##### Material #####

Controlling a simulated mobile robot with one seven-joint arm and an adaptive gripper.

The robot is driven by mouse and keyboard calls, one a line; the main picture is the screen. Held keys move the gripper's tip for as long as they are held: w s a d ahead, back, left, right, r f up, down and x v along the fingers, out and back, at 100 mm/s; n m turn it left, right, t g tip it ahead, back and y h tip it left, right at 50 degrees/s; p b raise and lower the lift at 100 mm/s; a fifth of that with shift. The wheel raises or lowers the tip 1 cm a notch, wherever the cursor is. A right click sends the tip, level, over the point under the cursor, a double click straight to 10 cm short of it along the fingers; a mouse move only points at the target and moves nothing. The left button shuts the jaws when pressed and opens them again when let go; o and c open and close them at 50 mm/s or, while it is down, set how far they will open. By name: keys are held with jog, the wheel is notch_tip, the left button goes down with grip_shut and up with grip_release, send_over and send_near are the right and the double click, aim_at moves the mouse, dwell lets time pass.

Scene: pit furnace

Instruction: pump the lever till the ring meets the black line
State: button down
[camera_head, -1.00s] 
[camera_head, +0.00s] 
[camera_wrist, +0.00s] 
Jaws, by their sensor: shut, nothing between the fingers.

#####

Repeat only what runs from the line holding "[camera_head, +0.00s]" to the end of the data, keeping every line exactly as written, first and last included.

• **Reply to the task**
[camera_head, +0.00s] 
[camera_wrist, +0.00s] 
Jaws, by their sensor: shut, nothing between the fingers.

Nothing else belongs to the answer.